Во всех своих романах Флобер связывал Восток с эскапизмом сексуальной фантазии. Эмма Бовари и Фредерик Моро томились по тому, чего в их пресной (или тревожной) буржуазной жизни были лишены, и что, как они понимали, легко можно было вызвать в грезах, облаченных в форму восточного клише: гаремы, принцессы и принцы, рабы, чадра, танцующие девушки и юноши, шербет, притирания и т. д. Репертуар хорошо известен не столько потому, что напоминает нам собственные путешествия Флобера и его одержимость Востоком, сколько потому, что здесь видна отчетливая ассоциация между Востоком и свободой распущенного секса. Мы также понимаем, что в Европе XIX века с ее растущим обуржуазиванием секс также подвергался высокой степени институционализации. С одной стороны, не было никакого «свободного» секса, а с другой — секс в обществе влек за собой целую сеть правовых, моральных и даже политических и экономических обязательств детально разработанного и явно обременительного рода. Точно так же, как колониальные владения, помимо их экономической выгоды для метрополии, были полезны еще и тем, что туда можно было отсылать своенравных сынков, избыточное население, состоящее из преступников, нищих и прочих нежелательных лиц, так и Восток был тем местом, где каждый мог найти сексуальный опыт такого рода, который был недоступен в Европе. Фактически ни один из европейских писателей, писавших о Востоке или путешествовавших там в период после 1800 года, не избежал подобных поисков: Флобер, Нерваль, «Грязный Дик» Бертон и Лэйн, — вот только наиболее значительные персоны в этом ряду. Среди писателей XX века можно упомянуть Жида, Конрада, Моэма и дюжину других авторов. Все они искали — думаю, будет вполне корректным сказать именно так — иной тип сексуальности, возможно, более близкий к либертинам и менее отягощенный чувством вины. Но даже такие поиски, повторенные достаточным количеством людей, могли стать (или уже реально стали) столь же зарегулированными и унифицированными, как и само научное знание. Со временем «восточный секс» превратился в такой же стандартный предмет потребления, как и любой другой товар массовой культуры. В результате читатели и писатели могли получить его и не отправляясь в действительности на Восток.

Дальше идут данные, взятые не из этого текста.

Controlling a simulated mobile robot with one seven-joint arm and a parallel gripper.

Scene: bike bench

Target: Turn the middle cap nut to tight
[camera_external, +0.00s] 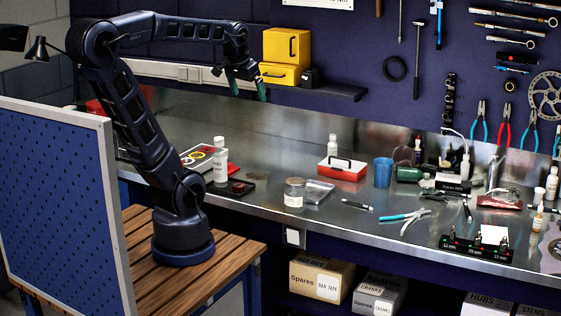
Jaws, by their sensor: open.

Определенно верно, что к середине XIX века во Франции, не меньше чем в Англии и остальной Европе, существовала процветающая индустрия знания того самого рода, которого так опасался Флобер. Издавалось огромное количество текстов, и, что более важно, повсюду появились специальные агентства и институты по его распространению и пропаганде. Как отмечают историки науки и познания, на протяжении XIX века происходит строгая и всеобъемлющая организация научных и образовательных полей. Исследование становится стандартным родом деятельности, существует регулируемый обмен информацией, существует соглашение относительно того, какие проблемы следует изучать и консенсус относительно соответствующих парадигм исследования и представления результатов. Обслуживающий восточные исследования аппарат стал частью этой сферы, и, несомненно, Флобер также имел его в виду, когда объявил, что «все будет приведено к общему порядку». Ориенталист перестал уже быть просто талантливым любителем энтузиастом, и если еще оставался таковым, то наверняка испытывал проблемы с признанием его в качестве серьезного ученого. Быть ориенталистом означало получить университетскую подготовку в области востоковедческих наук (к 1850 году каждый значительный европейский университет имел полноценную программу по той или иной ориенталистской дисциплине). Это означало получение субсидий на организацию путешествий (скорее всего от одного из азиатских обществ, или же гранта от одного из фондов по проведению географических исследований, или же правительственного гранта). Это означало наличие публикаций в установленной форме (возможно, под шапкой одного из научных обществ или фондов по подготовке переводов с восточных языков). Как внутри цеха ученых ориенталистов, так и для широкой публики в целом подобная унифицированная аккредитация, в которую облекалась ориенталистская наука в противовес личным свидетельствам и субъективным впечатлениям, и означала Науку.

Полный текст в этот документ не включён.